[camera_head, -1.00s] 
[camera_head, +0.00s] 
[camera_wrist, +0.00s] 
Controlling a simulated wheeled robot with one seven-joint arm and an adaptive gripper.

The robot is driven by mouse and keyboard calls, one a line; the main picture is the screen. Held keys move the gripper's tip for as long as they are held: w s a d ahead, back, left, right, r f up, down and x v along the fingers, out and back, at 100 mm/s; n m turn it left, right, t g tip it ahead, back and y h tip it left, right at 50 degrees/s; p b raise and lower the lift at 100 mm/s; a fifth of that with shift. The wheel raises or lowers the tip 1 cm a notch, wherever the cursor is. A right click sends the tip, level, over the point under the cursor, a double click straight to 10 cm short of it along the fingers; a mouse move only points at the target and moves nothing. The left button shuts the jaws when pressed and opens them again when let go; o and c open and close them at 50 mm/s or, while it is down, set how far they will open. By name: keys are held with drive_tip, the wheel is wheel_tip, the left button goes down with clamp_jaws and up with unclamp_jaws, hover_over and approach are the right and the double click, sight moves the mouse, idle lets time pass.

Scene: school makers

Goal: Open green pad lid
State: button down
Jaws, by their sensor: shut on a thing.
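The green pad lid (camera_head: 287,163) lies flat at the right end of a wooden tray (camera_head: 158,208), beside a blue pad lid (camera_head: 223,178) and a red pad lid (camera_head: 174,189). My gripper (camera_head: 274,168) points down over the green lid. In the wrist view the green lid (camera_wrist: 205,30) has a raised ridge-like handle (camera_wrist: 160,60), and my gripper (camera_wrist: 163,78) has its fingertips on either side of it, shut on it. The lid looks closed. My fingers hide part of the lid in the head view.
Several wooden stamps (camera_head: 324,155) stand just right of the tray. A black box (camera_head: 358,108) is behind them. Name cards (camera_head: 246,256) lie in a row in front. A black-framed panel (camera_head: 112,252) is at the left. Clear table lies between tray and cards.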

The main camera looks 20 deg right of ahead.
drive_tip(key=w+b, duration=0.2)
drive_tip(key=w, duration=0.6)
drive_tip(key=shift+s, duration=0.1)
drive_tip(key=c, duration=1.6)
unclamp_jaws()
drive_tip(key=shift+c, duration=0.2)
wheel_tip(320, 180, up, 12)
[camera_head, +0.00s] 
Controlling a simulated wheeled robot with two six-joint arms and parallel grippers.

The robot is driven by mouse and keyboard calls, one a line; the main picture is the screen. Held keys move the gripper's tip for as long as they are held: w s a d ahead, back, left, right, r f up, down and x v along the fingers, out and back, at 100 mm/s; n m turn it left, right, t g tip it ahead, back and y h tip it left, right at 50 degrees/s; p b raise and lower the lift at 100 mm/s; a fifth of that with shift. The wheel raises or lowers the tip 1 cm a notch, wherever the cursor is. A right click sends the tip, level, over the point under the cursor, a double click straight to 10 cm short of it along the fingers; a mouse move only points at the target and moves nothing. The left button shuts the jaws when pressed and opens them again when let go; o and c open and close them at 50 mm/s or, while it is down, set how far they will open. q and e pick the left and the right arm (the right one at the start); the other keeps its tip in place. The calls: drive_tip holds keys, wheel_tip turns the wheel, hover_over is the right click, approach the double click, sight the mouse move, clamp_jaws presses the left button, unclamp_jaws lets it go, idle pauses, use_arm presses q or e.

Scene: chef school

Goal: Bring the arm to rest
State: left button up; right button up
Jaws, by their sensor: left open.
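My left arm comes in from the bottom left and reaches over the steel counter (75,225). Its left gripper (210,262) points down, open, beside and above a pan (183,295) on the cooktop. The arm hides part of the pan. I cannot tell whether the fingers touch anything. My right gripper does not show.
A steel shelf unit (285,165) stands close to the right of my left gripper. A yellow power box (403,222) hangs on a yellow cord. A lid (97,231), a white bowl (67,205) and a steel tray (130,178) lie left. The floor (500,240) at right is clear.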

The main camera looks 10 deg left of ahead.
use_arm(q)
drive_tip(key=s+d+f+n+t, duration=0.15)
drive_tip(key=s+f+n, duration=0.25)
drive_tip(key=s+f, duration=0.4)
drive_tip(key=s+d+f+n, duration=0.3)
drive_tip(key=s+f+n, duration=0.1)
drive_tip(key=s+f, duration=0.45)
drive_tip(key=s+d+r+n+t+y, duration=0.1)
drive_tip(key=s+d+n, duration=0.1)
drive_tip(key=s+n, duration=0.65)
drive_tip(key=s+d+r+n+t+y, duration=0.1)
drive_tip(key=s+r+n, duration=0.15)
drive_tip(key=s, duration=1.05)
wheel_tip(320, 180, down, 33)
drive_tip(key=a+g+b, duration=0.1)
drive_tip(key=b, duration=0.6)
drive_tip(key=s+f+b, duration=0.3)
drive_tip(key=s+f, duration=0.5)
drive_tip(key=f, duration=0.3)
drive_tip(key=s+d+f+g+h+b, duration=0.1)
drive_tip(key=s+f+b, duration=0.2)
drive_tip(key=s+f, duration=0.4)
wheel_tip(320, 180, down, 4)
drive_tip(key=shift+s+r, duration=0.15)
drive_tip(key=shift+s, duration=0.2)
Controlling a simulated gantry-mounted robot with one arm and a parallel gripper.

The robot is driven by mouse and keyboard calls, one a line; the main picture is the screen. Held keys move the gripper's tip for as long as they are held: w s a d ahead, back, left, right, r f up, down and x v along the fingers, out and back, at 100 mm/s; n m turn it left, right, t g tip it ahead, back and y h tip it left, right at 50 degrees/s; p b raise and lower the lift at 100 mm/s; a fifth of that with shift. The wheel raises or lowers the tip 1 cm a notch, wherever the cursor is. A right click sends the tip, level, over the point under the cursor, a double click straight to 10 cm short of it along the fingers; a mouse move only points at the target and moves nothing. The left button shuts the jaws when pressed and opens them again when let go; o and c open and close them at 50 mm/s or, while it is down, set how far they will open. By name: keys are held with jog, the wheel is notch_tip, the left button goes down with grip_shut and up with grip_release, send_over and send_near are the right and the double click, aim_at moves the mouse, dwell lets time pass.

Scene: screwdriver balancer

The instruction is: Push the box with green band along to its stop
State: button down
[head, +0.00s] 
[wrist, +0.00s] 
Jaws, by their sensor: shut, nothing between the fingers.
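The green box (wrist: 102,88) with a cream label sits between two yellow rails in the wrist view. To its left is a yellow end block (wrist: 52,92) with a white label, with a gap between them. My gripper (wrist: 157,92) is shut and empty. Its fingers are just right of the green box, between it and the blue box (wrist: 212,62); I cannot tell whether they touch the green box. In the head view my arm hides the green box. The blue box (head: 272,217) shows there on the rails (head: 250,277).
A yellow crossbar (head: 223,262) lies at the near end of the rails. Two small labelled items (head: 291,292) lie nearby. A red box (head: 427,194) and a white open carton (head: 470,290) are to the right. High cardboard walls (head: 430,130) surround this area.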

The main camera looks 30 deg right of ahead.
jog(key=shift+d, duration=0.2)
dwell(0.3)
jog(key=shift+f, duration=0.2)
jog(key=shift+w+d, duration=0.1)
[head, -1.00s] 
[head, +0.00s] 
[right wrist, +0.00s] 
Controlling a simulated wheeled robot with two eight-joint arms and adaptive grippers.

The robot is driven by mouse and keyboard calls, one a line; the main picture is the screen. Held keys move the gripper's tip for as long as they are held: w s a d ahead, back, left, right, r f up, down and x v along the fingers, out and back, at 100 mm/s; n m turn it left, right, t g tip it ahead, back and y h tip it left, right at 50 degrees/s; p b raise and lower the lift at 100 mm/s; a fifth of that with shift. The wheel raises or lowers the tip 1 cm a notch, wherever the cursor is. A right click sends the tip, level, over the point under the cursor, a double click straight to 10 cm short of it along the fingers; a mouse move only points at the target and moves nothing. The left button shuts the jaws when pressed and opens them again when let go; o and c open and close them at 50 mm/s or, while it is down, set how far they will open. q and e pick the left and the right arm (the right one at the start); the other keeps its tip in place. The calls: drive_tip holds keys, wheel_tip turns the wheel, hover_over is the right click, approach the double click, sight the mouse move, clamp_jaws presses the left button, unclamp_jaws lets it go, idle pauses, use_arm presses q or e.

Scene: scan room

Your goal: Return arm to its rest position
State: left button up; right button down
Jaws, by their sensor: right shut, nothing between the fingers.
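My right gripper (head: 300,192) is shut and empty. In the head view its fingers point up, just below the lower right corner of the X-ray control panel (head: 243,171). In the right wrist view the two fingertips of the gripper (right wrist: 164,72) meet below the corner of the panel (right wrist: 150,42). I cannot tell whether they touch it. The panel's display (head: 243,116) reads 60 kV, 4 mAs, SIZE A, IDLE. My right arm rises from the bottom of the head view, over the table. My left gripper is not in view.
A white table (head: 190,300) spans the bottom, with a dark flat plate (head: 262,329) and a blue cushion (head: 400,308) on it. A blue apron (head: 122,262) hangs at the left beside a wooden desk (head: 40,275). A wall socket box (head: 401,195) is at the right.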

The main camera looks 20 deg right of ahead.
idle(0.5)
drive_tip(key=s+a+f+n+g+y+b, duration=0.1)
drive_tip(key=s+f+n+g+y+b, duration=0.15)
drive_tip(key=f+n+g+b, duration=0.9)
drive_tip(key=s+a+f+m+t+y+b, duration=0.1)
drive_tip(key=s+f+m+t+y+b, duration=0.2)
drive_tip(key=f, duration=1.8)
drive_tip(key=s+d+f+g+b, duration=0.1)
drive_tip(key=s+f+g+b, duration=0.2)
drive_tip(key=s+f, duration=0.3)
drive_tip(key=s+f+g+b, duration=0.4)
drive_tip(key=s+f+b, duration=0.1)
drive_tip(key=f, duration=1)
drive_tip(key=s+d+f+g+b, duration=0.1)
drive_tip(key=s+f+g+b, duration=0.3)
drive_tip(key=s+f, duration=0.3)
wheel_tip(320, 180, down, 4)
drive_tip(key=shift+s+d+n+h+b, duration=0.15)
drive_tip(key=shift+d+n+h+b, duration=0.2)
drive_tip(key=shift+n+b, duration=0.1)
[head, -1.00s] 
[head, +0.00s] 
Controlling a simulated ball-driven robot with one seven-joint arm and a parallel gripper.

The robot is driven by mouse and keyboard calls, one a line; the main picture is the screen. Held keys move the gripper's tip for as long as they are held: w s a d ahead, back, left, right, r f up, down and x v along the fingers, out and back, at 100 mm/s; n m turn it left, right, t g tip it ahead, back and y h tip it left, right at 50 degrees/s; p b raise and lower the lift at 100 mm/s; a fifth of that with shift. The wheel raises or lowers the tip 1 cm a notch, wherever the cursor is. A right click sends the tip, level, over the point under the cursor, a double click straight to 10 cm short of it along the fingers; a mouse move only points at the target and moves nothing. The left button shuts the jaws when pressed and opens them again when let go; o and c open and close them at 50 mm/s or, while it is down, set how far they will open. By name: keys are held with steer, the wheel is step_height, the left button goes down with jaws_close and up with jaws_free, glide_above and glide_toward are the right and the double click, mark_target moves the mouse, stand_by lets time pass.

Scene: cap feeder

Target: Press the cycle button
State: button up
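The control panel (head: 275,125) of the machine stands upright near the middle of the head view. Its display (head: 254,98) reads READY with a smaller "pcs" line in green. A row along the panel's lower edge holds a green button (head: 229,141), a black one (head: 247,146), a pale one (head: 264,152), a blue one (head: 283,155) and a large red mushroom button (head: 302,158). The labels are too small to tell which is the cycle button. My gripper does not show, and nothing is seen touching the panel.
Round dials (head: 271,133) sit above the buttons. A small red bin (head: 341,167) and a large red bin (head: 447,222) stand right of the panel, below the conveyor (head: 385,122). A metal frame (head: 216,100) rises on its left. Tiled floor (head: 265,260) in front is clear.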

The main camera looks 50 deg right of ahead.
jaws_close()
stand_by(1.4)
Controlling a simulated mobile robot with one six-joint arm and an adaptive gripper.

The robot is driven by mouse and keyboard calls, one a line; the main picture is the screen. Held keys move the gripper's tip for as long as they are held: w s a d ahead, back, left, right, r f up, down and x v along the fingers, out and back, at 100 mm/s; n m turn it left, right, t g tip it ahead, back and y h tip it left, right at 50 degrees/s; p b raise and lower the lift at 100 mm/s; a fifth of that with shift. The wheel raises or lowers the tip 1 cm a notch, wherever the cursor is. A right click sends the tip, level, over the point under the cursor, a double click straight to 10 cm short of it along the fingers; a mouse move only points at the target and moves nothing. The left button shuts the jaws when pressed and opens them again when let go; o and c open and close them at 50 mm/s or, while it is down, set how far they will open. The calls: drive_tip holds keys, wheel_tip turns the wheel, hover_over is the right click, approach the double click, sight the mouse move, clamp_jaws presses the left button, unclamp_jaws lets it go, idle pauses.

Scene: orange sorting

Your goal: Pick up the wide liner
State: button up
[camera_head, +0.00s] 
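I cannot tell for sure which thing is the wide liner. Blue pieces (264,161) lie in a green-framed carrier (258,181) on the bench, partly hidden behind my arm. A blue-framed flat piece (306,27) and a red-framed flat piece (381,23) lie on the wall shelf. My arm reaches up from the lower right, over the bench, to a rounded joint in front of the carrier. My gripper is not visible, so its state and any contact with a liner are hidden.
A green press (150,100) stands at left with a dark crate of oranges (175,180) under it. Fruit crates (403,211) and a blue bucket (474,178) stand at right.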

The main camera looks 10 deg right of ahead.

━━━━

What needs to be done:
Both the line with "Scene: cap feeder" and the line with "Controlling a simulated mobile" belong in the extract, along with every line between them; set down those lines exactly and only.

Response:
Scene: cap feeder

Target: Press the cycle button
State: button up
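The control panel (head: 275,125) of the machine stands upright near the middle of the head view. Its display (head: 254,98) reads READY with a smaller "pcs" line in green. A row along the panel's lower edge holds a green button (head: 229,141), a black one (head: 247,146), a pale one (head: 264,152), a blue one (head: 283,155) and a large red mushroom button (head: 302,158). The labels are too small to tell which is the cycle button. My gripper does not show, and nothing is seen touching the panel.
Round dials (head: 271,133) sit above the buttons. A small red bin (head: 341,167) and a large red bin (head: 447,222) stand right of the panel, below the conveyor (head: 385,122). A metal frame (head: 216,100) rises on its left. Tiled floor (head: 265,260) in front is clear.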

The main camera looks 50 deg right of ahead.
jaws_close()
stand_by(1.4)
Controlling a simulated mobile robot with one six-joint arm and an adaptive gripper.

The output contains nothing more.